[Collected data entries]
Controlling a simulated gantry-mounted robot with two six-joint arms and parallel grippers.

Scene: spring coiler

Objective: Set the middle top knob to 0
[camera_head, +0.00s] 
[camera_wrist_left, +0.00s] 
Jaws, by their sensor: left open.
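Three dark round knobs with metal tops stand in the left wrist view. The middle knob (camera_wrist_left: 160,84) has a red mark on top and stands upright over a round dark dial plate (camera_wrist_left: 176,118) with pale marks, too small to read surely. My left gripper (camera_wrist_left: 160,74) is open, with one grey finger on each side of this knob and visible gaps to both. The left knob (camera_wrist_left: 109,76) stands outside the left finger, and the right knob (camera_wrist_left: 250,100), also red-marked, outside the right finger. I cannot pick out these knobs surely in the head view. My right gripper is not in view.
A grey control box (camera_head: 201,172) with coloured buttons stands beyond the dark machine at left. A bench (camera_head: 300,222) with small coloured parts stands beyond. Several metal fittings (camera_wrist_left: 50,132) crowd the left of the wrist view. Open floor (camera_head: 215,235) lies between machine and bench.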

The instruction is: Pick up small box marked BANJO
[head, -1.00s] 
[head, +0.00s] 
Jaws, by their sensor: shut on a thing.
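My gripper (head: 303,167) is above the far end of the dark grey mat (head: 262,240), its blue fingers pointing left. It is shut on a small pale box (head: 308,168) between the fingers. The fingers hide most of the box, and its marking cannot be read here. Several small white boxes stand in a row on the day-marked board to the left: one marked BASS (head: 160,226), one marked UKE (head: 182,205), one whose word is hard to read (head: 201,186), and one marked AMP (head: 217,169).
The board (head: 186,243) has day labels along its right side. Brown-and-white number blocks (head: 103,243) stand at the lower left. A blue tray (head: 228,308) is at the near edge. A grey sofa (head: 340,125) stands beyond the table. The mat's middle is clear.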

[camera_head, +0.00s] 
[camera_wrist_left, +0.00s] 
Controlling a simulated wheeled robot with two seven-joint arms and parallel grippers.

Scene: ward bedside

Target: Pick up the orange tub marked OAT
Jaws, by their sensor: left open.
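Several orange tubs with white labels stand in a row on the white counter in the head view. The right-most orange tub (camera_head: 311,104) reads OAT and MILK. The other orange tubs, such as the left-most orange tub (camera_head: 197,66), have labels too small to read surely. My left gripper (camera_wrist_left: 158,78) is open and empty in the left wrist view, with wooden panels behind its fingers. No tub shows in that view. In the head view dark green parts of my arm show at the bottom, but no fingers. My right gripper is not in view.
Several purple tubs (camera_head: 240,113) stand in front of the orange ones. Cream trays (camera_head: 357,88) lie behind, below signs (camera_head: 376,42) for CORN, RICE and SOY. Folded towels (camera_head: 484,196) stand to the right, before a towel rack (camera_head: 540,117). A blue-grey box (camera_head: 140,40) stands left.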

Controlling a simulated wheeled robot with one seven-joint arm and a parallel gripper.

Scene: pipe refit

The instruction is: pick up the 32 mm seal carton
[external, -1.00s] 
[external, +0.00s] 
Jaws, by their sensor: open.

Task statement: Return all lines of the material above in which the word "Controlling" occurs.

Solution to this task:
Controlling a simulated gantry-mounted robot with two six-joint arms and parallel grippers.
Controlling a simulated wheeled robot with two seven-joint arms and parallel grippers.
Controlling a simulated wheeled robot with one seven-joint arm and a parallel gripper.

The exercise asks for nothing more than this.